The play "Der Eibker yid" (The Eternal Jew), written in 1906, gained fame. In 1923 it was staged in Hebrew translation at the “Habima” theater in Moscow. This play, as well as its logical sequel Der Stumer Moshiach (The Silent Messiah), perpetuated the age-old messianic aspirations deeply rooted in the Jewish collective consciousness.


Over the years of his life in America, David Pinsky created dozens of plays, which marked his leading position in American dramaturgy in Yiddish. Many of his works are devoted to the topical problem of the assimilation of American Jewry, in particular, the novel Dos Hoyz fun Noeh Edon (House of Noah Edon) written in 1931. This is a kind of family saga about the life of three generations of Jewish emigrants in America.
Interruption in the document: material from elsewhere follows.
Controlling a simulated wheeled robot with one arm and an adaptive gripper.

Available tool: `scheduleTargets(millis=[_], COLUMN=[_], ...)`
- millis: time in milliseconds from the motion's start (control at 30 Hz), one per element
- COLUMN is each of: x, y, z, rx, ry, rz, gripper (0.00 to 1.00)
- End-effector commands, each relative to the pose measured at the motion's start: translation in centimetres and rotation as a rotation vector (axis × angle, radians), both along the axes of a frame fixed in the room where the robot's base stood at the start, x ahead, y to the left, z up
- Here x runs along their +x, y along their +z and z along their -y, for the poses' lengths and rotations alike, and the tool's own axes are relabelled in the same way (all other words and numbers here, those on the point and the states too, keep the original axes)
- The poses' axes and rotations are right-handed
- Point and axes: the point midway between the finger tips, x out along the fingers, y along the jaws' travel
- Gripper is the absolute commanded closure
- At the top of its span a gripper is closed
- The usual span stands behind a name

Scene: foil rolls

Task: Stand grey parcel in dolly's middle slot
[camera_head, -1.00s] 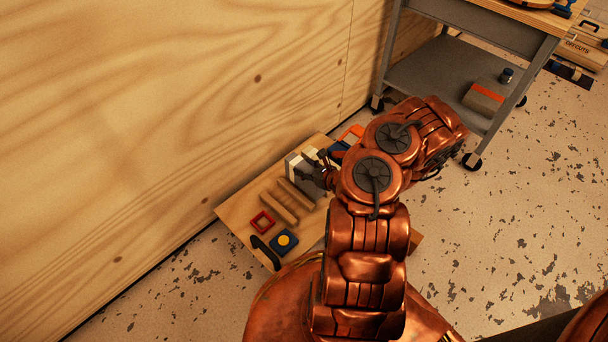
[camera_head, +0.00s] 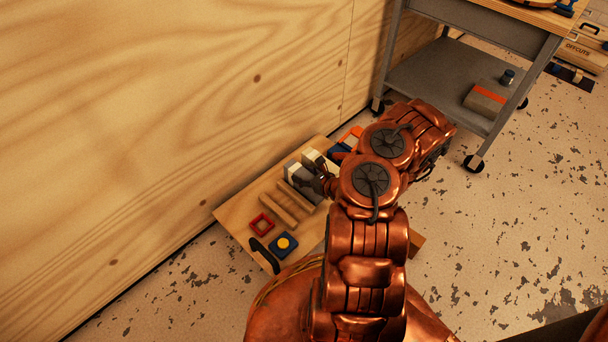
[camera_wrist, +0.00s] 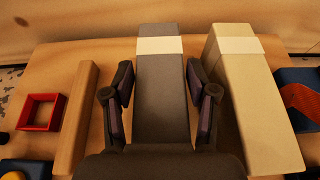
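The grey parcel (camera_wrist: 161,95), a tall block with a pale band, stands in the middle of the wrist view. In the head view its top (camera_head: 295,172) shows beside my gripper (camera_head: 322,182). In the wrist view my gripper (camera_wrist: 160,88) has one finger on each side of the parcel, with narrow gaps, so it looks open around it. A wooden rail (camera_wrist: 77,118) lies left of the parcel. A beige parcel (camera_wrist: 250,100) with a pale band stands to its right, apart. The wooden board (camera_head: 236,213) carries these; my arm hides its right part, and I cannot make out the slots.
A red square frame (camera_wrist: 41,111) and a blue block with a yellow disc (camera_head: 284,244) lie left of the rails. A blue and orange item (camera_wrist: 300,97) is right of the beige parcel. A plywood wall (camera_head: 180,100) rises close behind. A grey cart (camera_head: 440,75) stands beyond.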

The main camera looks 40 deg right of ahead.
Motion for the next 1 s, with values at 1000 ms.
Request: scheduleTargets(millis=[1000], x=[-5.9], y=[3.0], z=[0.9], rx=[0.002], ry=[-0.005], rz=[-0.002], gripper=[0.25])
In 1941–49 Pinsky was co-editor of one of the leading Yiddish literary and public journals, Tsukunft (the future). In 1948, together with prominent writers: S. Niger, H. Leivik, J. Opatoshu and others, he initiated the creation of the World Jewish Cultural Congress, was also elected the first president of the Jewish PEN Club.


Living in America, he strengthened his Zionist convictions, ideologically approached the Poalei Zion party, and in 1949 made aliyah to Israel and settled in Haifa, where he lived for the last ten years of his life, until his death in 1959. Here he wrote dramas on the biblical theme "Shoel a-melech" (King Saul) and "Shimshn un Dlile" (Samson and Delilah), published a lot in publications in Yiddish, incl. worked closely with the Tel Aviv magazine "Di goldene keyt", which was edited by Avrom Sutzkever.


Pinsky's house in Haifa became a kind of local Union of Yiddish writers. Numerous literary events took place there.


During his life, Pinsky published about seventy books. In 1974, the Haifa city council decided to name one of the streets in the center of Carmel after him. The Haifa city theater award named after D. Pinsky was also established.